Where this leads (forward references)

This chapter is the bridge from the spectral theorem to the back half of the book:

  • Chapter 30 (The Singular Value Decomposition). Where a positive definite symmetric matrix factors as $A = QDQ^{\mathsf{T}}$ with positive eigenvalues, every matrix factors as $A = U\Sigma V^{\mathsf{T}}$ with non-negative singular values — and those singular values are exactly the square roots of the eigenvalues of the positive semidefinite matrix $A^{\mathsf{T}}A$ from §28.7. The "square root of a matrix" intuition of the Cholesky factor previews the SVD's rotate–stretch–rotate.
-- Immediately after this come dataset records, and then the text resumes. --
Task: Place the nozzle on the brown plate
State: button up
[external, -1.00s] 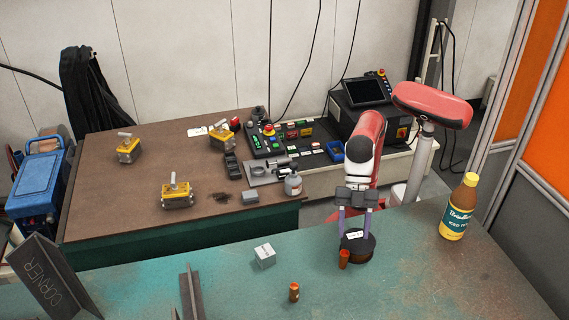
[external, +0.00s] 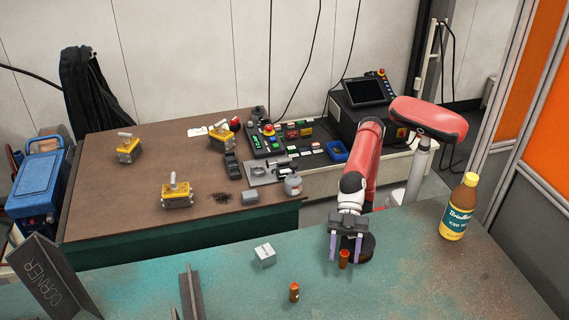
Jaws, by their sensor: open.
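A small orange-copper cylinder, apparently the nozzle (external: 344,260), stands on the worn green table in front of a dark round object (external: 364,250). My gripper (external: 345,262) points down with its fingers apart, one on each side of the copper cylinder in the picture. I cannot tell whether they touch it. A second small copper-brown piece (external: 294,292) with a darker band stands nearer the front of the green table. The broad brown plate-like top (external: 120,205) of the rear table is the large brown surface in view. My gripper partly hides the dark round object.
A pale small box (external: 265,255) sits left of my gripper, and a bottle (external: 458,207) stands at right. Steel angle pieces (external: 192,293) lie at front left. Yellow-based devices (external: 177,195) and a control panel (external: 290,135) occupy the brown top, with bare room between.

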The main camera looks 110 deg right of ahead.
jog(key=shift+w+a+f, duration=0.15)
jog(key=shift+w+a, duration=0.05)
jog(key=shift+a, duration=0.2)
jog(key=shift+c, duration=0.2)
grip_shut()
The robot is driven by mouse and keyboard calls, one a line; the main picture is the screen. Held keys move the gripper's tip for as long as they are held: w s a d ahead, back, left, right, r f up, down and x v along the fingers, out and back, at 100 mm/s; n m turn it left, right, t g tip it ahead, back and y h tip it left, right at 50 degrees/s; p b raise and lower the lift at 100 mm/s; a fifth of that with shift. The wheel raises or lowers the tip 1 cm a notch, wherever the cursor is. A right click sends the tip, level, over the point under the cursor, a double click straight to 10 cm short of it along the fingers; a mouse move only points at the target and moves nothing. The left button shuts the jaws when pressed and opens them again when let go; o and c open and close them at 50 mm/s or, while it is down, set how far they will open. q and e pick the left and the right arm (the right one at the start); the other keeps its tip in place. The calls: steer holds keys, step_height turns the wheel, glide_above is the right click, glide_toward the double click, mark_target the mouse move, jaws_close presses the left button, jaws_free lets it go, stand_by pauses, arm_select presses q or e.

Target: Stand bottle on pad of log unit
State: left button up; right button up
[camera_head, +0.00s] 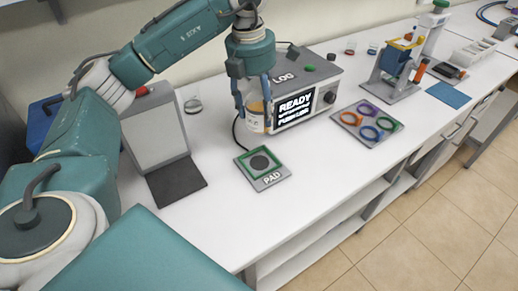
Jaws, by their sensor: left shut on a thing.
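My left gripper (253,97) points down and is shut on a clear bottle (255,118) with amber content and a pale label. The bottle is upright, in front of the left end of the log unit. The pad (273,181) lies flat on the bench, a grey plate with a green square frame and a dark round centre. It is empty, below and slightly right of the bottle in the picture. The log unit (322,82) is a grey box marked LOG with a lit screen reading READY. My right gripper is not in view.
A tray with coloured rings (367,123) lies right of the log unit. A blue and yellow device (396,66) stands further right. A grey panel with a dark mat (177,181) stands left of the pad. The white bench (222,217) is clear around the pad.

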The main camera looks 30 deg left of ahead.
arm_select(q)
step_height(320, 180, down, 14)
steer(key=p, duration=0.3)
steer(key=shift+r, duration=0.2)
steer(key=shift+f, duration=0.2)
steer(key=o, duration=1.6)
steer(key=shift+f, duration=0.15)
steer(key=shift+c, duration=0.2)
Positive (semi)definiteness is the doorway to the SVD.
  • Chapter 32 (Principal Component Analysis). PCA is the eigen-decomposition of the positive semidefinite covariance matrix of §28.7: the principal components are its eigenvectors, the variances are its (non-negative) eigenvalues, and the data ellipsoid is the contour ellipse of Figure 28.1. The zero-eigenvalue "flat directions" of §28.3.1 are the redundant dimensions PCA discards. Everything PCA does is this chapter applied to data.
  • Chapter 33 (Machine Learning). The loss-bowl and condition-number story of Case Study 28.2 — positive definite Hessians, convexity, conditioning — is the geometric foundation of how models train.

The marble you rolled into a bowl at the start of this chapter is rolling, it turns out, straight toward the heart of modern data science.